Pro-Russian rebels in Ukraine have carried out murders, torture and abductions along with other serious human rights abuses and violations of international humanitarian law, according to the mission's field work between July 16 and Aug. 17. The report also said Ukraine's military is guilty of human rights violations such as arbitrary detentions, disappearances and torture.

U.N. Assistant Secretary-General for Human Rights Ivan Simonovic, who visited Kiev on Friday, said the death toll had reached nearly 2,600 by Aug. 27, and described the humanitarian situation in eastern Ukraine as "alarming."

Simonovic condemned rebels for preventing people from leaving cities caught up in the fighting. He also pointed to reports of violations by volunteer battalions under government control.

Putin compared Ukrainian troops firing at civilians and surrounding cities in eastern Ukraine to the Nazi siege of Leningrad. He said residents of Ukraine's east were "suppressed with force" because they disagreed with what he called a coup in Kiev in February.

The Leningrad Siege comparison is a powerful one for Russians and clearly aimed at portraying the Ukraine conflict in stark and tendentious good-versus-evil terms.
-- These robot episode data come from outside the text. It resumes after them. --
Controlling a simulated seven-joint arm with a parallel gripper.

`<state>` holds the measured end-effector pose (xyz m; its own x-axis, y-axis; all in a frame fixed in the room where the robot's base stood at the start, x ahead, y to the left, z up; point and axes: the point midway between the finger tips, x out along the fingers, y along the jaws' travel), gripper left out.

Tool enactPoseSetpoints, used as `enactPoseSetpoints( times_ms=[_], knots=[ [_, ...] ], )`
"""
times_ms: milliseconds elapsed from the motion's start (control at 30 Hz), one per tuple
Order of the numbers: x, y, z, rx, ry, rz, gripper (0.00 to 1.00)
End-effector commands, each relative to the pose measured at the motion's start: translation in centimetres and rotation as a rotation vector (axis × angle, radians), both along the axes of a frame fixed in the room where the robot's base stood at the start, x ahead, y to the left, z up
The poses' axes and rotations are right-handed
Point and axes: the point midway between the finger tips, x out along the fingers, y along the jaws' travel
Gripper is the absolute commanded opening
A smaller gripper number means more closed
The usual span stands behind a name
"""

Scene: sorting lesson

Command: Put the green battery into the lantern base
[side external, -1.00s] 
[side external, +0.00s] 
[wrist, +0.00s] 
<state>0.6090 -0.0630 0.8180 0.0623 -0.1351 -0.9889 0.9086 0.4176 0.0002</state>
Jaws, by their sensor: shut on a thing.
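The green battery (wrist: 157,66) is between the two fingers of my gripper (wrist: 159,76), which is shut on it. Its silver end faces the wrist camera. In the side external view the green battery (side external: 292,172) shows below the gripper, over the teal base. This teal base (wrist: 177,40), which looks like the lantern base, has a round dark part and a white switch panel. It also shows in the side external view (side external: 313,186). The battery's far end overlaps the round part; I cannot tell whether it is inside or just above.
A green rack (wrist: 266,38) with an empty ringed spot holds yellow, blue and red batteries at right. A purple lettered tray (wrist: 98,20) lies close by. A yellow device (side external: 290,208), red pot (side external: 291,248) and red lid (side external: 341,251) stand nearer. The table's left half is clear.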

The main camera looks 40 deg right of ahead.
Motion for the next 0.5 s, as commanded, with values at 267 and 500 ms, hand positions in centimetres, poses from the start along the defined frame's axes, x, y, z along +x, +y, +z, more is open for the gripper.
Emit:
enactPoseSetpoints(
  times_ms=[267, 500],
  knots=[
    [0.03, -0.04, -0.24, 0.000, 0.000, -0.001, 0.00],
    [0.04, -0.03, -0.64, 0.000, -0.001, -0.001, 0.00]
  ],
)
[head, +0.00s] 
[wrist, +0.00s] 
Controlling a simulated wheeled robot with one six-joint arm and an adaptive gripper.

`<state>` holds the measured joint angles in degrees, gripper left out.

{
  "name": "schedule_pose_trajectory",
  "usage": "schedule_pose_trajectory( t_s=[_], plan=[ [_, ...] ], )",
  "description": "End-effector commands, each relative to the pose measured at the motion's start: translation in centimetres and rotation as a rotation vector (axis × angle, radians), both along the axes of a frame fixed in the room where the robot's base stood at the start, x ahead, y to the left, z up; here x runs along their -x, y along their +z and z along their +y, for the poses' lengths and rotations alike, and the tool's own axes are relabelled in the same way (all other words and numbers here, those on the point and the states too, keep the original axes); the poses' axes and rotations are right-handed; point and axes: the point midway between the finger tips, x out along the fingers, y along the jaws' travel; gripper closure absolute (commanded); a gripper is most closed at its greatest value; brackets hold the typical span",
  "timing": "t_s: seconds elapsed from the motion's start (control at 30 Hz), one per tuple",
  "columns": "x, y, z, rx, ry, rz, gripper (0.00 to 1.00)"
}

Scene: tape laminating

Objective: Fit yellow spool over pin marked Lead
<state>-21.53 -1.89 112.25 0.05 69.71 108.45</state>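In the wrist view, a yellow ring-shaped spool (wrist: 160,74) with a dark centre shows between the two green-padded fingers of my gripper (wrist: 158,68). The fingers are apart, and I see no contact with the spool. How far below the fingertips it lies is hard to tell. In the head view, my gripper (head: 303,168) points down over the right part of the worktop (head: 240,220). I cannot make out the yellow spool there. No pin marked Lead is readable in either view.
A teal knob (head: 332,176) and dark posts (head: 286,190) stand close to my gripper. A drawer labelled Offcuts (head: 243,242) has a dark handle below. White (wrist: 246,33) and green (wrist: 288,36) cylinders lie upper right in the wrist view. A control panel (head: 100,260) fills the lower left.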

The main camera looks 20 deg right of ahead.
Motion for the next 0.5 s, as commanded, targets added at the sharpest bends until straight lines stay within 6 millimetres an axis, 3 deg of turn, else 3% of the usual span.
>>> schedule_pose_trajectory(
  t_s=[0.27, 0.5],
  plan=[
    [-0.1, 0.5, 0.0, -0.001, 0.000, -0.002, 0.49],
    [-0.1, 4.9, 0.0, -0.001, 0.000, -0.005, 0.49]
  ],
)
The 872-day siege, in which at least 670,000 civilians died, is a major touchstone for Russia's exalted sense of heroism amid suffering.

To stop the bloodshed, the Kiev government should open talks with the rebels who took up arms in defense, he said.

At a meeting in Milan, several European Union foreign ministers accused Russia of invading eastern Ukraine and said Moscow should be punished with additional, biting economic sanctions.

The diplomats were expected to prepare further measures, which could then be decided by a summit of the bloc's leaders Saturday in Brussels.

For the second day, Russian markets reacted nervously to the escalation of the conflict in Ukraine with the Russian ruble diving to the all-time low of 37.10 rubles against the U.S. dollar in early morning trading, but recovered later to 36.90 rubles.

In Donetsk, the largest city under rebel control, the mayor's office reported sustained shelling across town on Friday morning. No casualties were immediately reported.